- _YOUR INSTRUCTIONS_: Copy every line of the material below word for word.

################

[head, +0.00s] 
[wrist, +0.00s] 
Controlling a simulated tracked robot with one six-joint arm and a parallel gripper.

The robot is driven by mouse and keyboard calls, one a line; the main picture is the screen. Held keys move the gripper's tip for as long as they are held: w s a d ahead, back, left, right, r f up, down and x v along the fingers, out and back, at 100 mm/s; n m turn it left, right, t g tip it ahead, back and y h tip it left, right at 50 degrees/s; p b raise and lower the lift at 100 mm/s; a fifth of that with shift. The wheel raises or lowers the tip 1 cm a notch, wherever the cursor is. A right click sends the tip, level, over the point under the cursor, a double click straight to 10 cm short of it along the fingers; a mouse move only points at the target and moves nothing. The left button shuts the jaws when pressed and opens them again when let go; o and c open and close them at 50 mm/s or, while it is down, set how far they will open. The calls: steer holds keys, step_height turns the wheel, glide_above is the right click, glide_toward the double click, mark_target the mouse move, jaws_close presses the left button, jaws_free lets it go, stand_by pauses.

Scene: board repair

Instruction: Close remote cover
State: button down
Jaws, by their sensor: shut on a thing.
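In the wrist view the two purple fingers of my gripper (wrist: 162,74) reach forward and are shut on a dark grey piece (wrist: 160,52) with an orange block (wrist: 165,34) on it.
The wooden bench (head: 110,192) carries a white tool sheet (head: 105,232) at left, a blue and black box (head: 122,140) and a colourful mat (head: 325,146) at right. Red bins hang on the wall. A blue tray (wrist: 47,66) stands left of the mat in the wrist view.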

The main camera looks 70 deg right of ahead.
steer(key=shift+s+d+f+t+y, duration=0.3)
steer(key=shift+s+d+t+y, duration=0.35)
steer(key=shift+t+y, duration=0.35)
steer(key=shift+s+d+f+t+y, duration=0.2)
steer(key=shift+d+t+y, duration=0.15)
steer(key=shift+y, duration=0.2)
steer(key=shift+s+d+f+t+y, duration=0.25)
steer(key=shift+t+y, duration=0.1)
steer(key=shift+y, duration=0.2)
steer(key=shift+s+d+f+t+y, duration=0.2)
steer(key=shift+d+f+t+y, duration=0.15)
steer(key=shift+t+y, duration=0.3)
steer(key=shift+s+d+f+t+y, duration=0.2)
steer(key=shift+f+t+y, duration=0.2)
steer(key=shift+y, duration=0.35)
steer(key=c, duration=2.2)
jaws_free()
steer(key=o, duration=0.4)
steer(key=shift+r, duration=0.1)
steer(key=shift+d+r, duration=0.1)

################

- _RESPONSE TO THE TASK_:
[head, +0.00s] 
[wrist, +0.00s] 
Controlling a simulated tracked robot with one six-joint arm and a parallel gripper.

The robot is driven by mouse and keyboard calls, one a line; the main picture is the screen. Held keys move the gripper's tip for as long as they are held: w s a d ahead, back, left, right, r f up, down and x v along the fingers, out and back, at 100 mm/s; n m turn it left, right, t g tip it ahead, back and y h tip it left, right at 50 degrees/s; p b raise and lower the lift at 100 mm/s; a fifth of that with shift. The wheel raises or lowers the tip 1 cm a notch, wherever the cursor is. A right click sends the tip, level, over the point under the cursor, a double click straight to 10 cm short of it along the fingers; a mouse move only points at the target and moves nothing. The left button shuts the jaws when pressed and opens them again when let go; o and c open and close them at 50 mm/s or, while it is down, set how far they will open. The calls: steer holds keys, step_height turns the wheel, glide_above is the right click, glide_toward the double click, mark_target the mouse move, jaws_close presses the left button, jaws_free lets it go, stand_by pauses.

Scene: board repair

Instruction: Close remote cover
State: button down
Jaws, by their sensor: shut on a thing.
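In the wrist view the two purple fingers of my gripper (wrist: 162,74) reach forward and are shut on a dark grey piece (wrist: 160,52) with an orange block (wrist: 165,34) on it.
The wooden bench (head: 110,192) carries a white tool sheet (head: 105,232) at left, a blue and black box (head: 122,140) and a colourful mat (head: 325,146) at right. Red bins hang on the wall. A blue tray (wrist: 47,66) stands left of the mat in the wrist view.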

The main camera looks 70 deg right of ahead.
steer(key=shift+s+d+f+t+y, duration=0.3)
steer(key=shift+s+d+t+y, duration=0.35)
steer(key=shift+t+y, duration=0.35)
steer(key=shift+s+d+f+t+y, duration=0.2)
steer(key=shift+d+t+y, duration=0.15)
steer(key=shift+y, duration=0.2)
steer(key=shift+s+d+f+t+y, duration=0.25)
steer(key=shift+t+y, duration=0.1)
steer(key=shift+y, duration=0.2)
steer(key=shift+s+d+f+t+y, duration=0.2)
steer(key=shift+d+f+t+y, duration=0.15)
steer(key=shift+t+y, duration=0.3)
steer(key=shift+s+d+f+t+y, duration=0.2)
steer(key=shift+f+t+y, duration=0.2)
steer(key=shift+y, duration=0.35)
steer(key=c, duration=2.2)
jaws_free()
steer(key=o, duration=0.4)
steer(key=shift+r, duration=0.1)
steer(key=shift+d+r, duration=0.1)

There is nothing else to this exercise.